Pour en savoir plus, je conseille la lecture de l’article de Ranjani Raghupathi, The Ultimate Guide to Social Media Intelligence, Unmetric – unmetric.com/social-media-intelligence.

Les solutions techniques existantes en matière de monitoring web

Il existe de nombreuses solutions techniques en matière de monitoring web. Pour plus de commodité, on distingue généralement 2 grandes catégories, même si de plus en plus d’outils proposent une gamme de services étendus :

  • Les outils permettant d’écouter et de surveiller à des fins par exemple de gestion de la réputation ou plus globalement de gestion de sa présence en ligne ;
  • Les solutions pour analyser la présence en ligne (impact des campagnes, identifier des ambassadeurs, analyse des contenus, etc.).

 Les principaux acteurs du marché

De nombreuses sociétés proposent des solutions de monitoring web. Les principaux acteurs du marché sont Brandwatch, Cision, Clarabridge, Crimson Hexagon, Digimind, Netbase, Networked Insights, Oracle, Prime Research, Salesforce, Sprinklr, Synthesio, et Sysomos. Si vous voulez en savoir plus, le cabinet Forrester Research a réalisé un benchmark sur les différentes solutions techniques du marché (Source : Samantha Ngo, Mary Pilecki, The Forrester Wave™: Enterprise Social Listening Platforms – Q1 2016, Forrester Research, mars 2016).

Exemple d’un tableau de bord de la solution de Digimind

Les apports du monitoring web

Ce type d’analyse permet de disposer de données de cadrage sur les comportements des clientèles : les éléments partagés par les internautes (photos, notations, commentaires), où s’expriment les consommateurs (exemples : facebook, twitter, un forum spécialisé, etc.), qui publient sur internet (quelles nationalités ? voire quand c’est possible quel âge ou quel genre), ou bien encore quand partagent-t-ils (avant d’acheter, pendant l’achat, après l’achat). Tous ces éléments permettent ainsi de nourrir une réflexion marketing, d’alimenter une stratégie éditoriale et plus globalement de disposer d’éléments pour mieux connaître ses clients ou ses prospects.

Ce type de méthodologie permet d’obtenir quelques données de cadrage :

  • Les sites Internet ou les réseaux sociaux sur lesquels s’expriment les touristes ;
  • Comment le territoire est globalement perçu par les internautes ;
  • Les centres d’intérêts communs et différents exprimés par les internautes ;
  • Les éléments qui confortent le positionnement de la destination ;
  • Globalement, l’e-réputation de la destination par ses contenus positifs, neutres ou négatifs.

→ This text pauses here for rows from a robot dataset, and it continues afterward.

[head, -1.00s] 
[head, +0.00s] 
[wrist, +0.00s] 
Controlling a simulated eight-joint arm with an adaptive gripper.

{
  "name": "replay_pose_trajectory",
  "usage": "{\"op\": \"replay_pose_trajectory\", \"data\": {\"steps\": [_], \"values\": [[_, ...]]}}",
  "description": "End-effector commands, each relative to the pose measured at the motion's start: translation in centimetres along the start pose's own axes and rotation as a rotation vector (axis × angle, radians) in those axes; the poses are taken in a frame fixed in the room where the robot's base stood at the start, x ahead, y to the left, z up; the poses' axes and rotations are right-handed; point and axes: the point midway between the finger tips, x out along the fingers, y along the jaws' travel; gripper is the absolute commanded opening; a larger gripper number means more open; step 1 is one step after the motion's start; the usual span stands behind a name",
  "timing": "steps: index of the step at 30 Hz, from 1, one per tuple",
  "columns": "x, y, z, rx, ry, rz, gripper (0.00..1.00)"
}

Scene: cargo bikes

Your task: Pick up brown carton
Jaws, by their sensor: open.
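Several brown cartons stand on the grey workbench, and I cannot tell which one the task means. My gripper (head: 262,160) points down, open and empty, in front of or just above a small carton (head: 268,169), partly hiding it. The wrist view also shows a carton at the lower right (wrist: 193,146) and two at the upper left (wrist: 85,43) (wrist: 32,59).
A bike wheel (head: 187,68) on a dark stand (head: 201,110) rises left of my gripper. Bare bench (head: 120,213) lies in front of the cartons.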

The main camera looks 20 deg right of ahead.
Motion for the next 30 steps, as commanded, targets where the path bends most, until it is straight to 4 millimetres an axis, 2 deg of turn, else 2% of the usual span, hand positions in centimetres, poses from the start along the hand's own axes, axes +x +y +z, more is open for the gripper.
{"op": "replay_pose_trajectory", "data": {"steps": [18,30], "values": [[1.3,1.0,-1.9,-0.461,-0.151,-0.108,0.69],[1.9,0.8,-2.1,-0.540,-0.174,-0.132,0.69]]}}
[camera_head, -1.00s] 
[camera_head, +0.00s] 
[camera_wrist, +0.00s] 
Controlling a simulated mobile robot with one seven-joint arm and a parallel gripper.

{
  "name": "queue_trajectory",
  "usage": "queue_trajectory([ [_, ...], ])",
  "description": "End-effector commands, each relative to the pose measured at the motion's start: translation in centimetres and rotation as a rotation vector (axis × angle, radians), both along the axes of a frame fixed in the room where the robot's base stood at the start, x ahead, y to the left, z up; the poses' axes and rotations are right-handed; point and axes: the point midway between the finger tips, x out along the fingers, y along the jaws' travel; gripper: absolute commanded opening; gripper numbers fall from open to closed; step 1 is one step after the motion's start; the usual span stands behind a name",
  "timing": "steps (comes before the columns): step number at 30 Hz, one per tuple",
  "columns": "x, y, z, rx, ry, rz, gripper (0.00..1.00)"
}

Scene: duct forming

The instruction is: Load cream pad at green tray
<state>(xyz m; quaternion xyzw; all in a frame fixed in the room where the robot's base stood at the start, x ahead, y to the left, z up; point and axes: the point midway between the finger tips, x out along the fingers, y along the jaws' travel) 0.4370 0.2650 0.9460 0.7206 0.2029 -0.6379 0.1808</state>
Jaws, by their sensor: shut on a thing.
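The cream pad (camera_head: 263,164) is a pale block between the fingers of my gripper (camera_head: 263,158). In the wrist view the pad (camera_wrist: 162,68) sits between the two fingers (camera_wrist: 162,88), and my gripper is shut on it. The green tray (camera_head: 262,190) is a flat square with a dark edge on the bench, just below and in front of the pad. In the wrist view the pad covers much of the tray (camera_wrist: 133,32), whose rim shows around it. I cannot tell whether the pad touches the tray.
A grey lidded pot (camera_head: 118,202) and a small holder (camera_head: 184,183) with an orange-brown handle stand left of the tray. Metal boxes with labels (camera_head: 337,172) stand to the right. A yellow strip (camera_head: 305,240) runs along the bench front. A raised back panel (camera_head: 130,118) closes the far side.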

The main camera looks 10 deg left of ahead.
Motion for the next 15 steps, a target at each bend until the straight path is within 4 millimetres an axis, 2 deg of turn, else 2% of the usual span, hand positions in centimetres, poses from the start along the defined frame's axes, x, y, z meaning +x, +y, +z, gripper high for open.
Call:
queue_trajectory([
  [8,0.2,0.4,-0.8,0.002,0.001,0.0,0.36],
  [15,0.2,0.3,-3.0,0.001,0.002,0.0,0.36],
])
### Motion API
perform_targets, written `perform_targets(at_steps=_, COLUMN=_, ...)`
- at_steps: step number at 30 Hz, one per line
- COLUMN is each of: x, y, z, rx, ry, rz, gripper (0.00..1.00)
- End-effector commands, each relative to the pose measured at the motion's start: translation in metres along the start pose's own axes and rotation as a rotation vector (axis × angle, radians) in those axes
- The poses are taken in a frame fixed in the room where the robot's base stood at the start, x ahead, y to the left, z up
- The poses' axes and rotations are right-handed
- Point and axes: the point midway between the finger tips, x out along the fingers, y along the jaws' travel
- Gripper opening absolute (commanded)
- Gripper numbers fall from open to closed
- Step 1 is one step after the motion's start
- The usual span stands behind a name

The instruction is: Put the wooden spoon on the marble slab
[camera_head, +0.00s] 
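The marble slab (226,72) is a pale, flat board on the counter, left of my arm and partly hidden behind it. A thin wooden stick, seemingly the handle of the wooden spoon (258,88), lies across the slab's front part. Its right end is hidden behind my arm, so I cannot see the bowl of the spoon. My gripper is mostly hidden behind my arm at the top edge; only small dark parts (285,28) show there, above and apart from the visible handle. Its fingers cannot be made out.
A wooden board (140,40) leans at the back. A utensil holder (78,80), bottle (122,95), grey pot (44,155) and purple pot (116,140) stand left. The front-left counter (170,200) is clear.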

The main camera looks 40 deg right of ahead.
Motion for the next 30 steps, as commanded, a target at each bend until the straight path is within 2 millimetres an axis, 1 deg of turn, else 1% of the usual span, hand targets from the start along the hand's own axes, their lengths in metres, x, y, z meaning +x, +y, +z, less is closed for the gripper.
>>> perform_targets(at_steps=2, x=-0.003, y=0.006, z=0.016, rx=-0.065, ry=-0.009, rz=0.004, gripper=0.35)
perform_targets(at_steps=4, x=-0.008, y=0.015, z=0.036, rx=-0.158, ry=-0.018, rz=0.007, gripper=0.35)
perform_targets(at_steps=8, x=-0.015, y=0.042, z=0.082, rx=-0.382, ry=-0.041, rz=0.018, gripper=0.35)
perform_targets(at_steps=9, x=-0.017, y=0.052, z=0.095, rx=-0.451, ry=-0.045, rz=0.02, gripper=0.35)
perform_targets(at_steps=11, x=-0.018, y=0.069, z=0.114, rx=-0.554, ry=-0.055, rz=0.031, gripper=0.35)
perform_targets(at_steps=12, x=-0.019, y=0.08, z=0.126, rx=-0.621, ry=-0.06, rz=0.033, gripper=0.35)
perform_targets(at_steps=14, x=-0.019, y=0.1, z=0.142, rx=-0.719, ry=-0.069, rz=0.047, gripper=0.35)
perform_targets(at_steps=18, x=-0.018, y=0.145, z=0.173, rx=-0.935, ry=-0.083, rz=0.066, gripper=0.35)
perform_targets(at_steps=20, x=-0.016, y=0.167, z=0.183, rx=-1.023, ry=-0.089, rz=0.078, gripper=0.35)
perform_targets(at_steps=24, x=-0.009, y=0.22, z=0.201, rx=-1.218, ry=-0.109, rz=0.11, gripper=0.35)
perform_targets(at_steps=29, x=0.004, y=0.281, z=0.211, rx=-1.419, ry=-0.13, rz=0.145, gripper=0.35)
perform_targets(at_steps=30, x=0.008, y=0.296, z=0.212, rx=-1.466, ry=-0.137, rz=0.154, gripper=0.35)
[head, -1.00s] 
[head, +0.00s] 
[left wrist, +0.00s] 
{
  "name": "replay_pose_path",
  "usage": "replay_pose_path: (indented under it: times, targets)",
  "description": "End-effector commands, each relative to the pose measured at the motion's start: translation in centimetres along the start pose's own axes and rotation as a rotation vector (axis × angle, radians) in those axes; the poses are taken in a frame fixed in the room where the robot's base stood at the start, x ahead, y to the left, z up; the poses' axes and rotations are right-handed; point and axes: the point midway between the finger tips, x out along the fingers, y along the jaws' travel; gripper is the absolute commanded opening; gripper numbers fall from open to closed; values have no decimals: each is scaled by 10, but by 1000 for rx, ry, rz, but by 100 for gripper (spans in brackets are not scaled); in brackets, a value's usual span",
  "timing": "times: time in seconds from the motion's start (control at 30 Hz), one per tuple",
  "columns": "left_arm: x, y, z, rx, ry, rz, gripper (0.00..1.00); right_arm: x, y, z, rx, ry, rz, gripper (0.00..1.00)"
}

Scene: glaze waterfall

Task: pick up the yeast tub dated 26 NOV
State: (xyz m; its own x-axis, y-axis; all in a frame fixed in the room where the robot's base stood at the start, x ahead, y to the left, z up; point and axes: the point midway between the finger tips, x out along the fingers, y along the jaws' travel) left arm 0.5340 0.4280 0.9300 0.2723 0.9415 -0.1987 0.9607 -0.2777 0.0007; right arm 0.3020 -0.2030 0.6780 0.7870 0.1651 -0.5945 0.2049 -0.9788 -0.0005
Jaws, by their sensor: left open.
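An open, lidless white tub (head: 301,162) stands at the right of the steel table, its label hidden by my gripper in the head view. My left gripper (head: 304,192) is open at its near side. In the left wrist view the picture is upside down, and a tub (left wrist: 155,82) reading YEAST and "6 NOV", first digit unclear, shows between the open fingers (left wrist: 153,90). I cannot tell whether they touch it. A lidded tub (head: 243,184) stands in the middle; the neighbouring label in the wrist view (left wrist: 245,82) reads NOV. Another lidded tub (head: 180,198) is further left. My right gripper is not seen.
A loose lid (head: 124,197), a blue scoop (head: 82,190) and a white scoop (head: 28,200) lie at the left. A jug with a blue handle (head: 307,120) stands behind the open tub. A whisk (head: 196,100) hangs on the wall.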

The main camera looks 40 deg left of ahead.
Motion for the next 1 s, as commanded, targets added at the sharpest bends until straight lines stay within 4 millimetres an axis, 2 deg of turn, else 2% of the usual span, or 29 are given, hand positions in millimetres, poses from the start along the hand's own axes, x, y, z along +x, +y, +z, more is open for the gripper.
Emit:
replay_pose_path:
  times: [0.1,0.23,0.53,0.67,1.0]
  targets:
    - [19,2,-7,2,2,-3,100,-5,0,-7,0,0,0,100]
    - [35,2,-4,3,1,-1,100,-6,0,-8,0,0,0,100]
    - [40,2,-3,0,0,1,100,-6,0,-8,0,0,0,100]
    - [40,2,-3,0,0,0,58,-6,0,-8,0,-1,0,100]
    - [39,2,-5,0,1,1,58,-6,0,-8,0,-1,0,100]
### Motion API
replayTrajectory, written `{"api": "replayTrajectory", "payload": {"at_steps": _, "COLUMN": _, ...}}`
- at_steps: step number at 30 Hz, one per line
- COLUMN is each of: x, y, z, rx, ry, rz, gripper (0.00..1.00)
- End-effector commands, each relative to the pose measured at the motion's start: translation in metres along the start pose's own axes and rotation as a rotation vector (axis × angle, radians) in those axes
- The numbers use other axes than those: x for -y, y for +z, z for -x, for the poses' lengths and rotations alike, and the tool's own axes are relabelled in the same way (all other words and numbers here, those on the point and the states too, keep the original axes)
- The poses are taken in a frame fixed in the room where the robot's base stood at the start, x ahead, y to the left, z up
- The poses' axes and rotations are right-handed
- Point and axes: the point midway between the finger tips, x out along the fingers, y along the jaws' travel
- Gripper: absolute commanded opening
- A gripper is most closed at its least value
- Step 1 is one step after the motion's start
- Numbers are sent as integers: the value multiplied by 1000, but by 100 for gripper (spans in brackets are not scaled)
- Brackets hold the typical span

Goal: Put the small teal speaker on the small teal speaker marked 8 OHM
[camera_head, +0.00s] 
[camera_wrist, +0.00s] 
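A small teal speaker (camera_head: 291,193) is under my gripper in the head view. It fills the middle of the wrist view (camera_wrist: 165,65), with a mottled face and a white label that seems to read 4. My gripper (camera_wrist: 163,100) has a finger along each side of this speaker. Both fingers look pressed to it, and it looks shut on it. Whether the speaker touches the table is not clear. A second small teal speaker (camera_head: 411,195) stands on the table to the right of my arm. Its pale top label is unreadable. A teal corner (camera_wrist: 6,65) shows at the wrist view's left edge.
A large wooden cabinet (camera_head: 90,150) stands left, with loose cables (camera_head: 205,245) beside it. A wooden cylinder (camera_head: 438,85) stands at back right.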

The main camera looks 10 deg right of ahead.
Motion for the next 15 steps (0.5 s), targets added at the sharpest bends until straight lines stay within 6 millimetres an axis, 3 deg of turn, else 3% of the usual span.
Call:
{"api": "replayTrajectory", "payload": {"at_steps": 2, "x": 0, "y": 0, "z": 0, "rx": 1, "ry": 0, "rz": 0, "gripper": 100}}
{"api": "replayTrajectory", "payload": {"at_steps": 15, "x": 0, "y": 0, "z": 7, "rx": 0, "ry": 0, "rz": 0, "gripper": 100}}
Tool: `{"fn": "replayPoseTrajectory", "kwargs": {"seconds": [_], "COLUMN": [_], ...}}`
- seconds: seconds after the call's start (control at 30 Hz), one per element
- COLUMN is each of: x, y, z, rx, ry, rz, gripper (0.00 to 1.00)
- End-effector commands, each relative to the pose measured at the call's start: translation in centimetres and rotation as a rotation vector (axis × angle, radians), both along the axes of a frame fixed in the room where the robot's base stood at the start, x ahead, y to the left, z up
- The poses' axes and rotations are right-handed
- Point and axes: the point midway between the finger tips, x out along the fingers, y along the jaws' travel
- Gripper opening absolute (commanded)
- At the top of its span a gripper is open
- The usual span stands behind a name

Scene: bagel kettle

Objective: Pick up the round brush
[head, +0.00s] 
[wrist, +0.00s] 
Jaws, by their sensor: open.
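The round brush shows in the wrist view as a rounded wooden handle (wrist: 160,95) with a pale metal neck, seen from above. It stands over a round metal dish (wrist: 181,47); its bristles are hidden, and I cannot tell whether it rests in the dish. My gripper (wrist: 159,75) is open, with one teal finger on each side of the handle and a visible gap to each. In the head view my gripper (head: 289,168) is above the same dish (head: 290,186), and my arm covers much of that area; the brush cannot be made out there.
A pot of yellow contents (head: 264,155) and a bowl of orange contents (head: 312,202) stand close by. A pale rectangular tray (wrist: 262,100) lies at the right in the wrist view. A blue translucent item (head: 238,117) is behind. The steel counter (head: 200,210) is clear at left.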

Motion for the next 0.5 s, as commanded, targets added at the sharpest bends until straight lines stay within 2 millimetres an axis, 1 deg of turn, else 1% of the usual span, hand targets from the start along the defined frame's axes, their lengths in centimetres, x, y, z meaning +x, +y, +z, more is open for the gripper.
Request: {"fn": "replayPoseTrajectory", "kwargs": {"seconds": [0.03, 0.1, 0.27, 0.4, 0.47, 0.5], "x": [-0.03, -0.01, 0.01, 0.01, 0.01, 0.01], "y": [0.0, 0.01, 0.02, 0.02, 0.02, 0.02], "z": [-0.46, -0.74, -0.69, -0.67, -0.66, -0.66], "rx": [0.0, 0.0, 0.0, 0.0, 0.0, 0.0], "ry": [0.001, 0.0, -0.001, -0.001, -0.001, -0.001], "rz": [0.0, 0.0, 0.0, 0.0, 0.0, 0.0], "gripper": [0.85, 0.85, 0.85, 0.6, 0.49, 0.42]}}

Le monitoring web est d’un apport intéressant à une réflexion marketing, mais ne se substitue pas à d’autres outils ou méthodologies pour mieux connaître les marchés ou les consommateurs/touristes. C’est en effet un outil complémentaire des outils existants à la connaissance des marchés : étude des flux, enquêtes hôtelières, enquêtes de satisfaction, sondages, focus groups, … Les analyses sont particulièrement intéressantes pour la construction de la stratégie éditoriale et plus généralement des éléments de communication à mettre en avant.

Les limites du monitoring web

Les résultats peuvent être parfois assez décevants : peu de données exploitables (informations peu pertinentes en raison d’un « bruit » important, ou un volume trop faible d’information pour en tirer des enseignements. Les internautes s’expriment majoritairement dans des lieux non accessibles aux outils. Par exemple la majorité des statuts/commentaires postés sur facebook sont visibles uniquement des « amis » d’un utilisateur de ce réseau social. Il peut y avoir en outre des biais d’interprétation quand les contenus sont sortis de leur contexte surtout si les contenus sont traduits d’une langue à une autre.  L’analyse de l’e-réputation d’une destination ou d’un produit par ses contenus positifs, neutres ou négatifs est au final assez complexe. En effet la majorité des outils ont dû mal à qualifier les contenus et dans la majorité des cas, ils se voient attribuer un sentiment neutre (contenu ni positif, ni négatif). Cela tient par exemple à la nécessité de comprendre le contexte dans lequel a été écrit le contenu ou bien tient à la subtilité des langues (exemple : l’ironie). 

On peut ainsi retenir deux grandes limites à ce type d’approche. L’info-obésité et se retrouver avec trop de contenus à traiter, ou inversement disposer de peu de contenus à analyser. Enfin l’interprétation parfois complexe des contenus.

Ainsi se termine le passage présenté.